4. On an appeal filed by the plaintiffs, the lower appellate court admitted additional evidence to prove the notice (Ext 8) to have been written under the instructions of the plaintiffs and signed by them. After this additional evidence it was found that the notice had been duly proved to have been signed by the plaintiffs-landlords. That Court further agreed with the finding of the trial court that this notice sent by registered post was refused by the tenant and as such it shall be deemed to have been duly served on him on 26-8-1960. The lower appellate court was further of the opinion that this notice complied with the requirements of Section 106 Transfer of Property Act and as such it validly terminated the tenancy when the tenant failed to vacate the premises after the expiry of 30 days from the service of this notice. On these findings the plaintiffs' claim for ejectment was also decreed by the lower appellate court.

5. The defendants have come before this Court by filing this second appeal. I heard the learned counsel for the parties.

6. The first point that was argued on behalf of the appellants was that the lower appellate court was not justified in admitting the additional evidence to fill up the lacuna in the evidence left by the plaintiff due to their own negligence. In this connection he referred to two decisions of this Court in Khadim Ali v. Jagannath. 1940 Oudh WN 999 = (AIR 1941 Oudh 77) and Munia v. Manoharalal, 1941 Oudh WN 648 = (AIR 1941 Oudh 429) and a decision of the Supreme Court in Arjan Singh v. Kartar Singh : [1951]2SCR258 . It was held by the Supreme Court that

'the discretion given to the appellate court by Order 41 Rule 27 of the Code of Civil Procedure to receive and admit additional evidence is not an arbitrary one, but is a judicial one circumscribed by the limitations specified in that rule.

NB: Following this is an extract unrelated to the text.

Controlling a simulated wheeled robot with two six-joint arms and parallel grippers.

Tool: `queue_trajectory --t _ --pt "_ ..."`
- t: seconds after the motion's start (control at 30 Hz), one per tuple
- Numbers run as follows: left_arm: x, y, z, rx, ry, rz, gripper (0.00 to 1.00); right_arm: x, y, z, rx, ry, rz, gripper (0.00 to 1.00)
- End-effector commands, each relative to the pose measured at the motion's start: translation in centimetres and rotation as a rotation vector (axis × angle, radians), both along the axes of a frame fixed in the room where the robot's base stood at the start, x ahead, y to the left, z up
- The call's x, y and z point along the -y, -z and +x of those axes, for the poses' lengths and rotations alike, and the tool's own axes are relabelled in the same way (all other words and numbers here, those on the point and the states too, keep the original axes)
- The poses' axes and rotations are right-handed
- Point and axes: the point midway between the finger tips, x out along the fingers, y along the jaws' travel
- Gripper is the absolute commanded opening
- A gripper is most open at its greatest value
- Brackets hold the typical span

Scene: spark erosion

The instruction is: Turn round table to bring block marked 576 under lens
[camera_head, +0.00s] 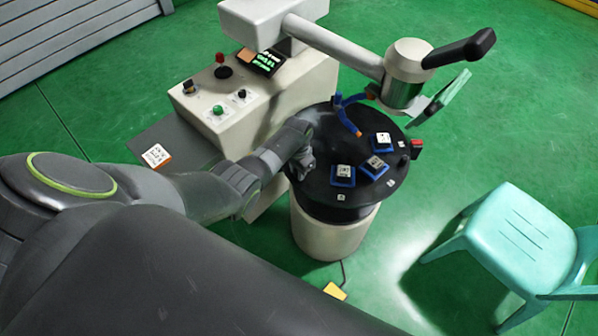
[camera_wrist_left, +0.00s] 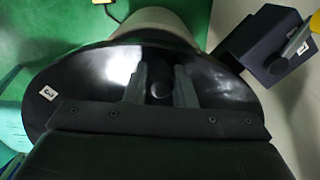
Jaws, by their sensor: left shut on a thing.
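The black round table (camera_head: 322,190) sits on a pale round pedestal; its dark top also shows in the left wrist view (camera_wrist_left: 85,78). Several blocks sit in blue holders on it: one at the back right (camera_head: 382,138), one at the right (camera_head: 375,164) and one nearer the front (camera_head: 343,171). Their markings are too small to read. The lens head (camera_head: 405,72) hangs over the table's back edge. My left gripper (camera_head: 304,163) is at the table's left rim. In the left wrist view, its fingers (camera_wrist_left: 160,90) are shut on a dark knob (camera_wrist_left: 161,89). My right gripper is out of view.
A control console (camera_head: 215,110) with a red-topped lever and green button stands left of the table. A blue hose (camera_head: 348,115) curves over the table's back. A red part (camera_head: 416,148) sits at its right rim. A turquoise stool (camera_head: 515,235) stands right; green floor lies between.

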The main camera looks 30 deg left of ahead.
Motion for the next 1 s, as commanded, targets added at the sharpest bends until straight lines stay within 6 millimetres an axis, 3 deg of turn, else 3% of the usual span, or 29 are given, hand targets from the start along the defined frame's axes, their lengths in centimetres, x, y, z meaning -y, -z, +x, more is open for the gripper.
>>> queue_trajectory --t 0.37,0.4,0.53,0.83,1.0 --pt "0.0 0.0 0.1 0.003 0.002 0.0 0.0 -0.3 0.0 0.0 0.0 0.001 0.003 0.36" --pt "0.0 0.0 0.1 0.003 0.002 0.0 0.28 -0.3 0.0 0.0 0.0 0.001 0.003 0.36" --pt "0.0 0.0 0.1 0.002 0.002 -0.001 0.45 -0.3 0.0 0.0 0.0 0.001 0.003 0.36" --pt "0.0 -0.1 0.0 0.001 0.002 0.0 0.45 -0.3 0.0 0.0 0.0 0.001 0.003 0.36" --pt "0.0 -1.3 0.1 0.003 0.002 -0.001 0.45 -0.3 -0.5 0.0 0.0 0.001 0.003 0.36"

If the additional evidence is allowed to be adduced contrary to the principles governing the reception of such evidence, it will be a case of improper exercise of discretion and the additional evidence so brought on the record will have to be ignored and the case decided as if it is non-existent.'

7. It was further observed in this case that the legitimate occasion for the application of Order 41 Rule 27 is when, on examining the evidence as it stands, some inherent lacuna or defect becomes apparent, not where a discovery is made, outside the Court, of fresh evidence and the application is made to import it. The true test, therefore, is whether the appellate court is able to pronounce iudgment on the materials before it without taking into consideration the additional evidence sought to be adduced.

8. Similar observations had been made by the erstwhile Oudh Chief Court in the two cases referred to above.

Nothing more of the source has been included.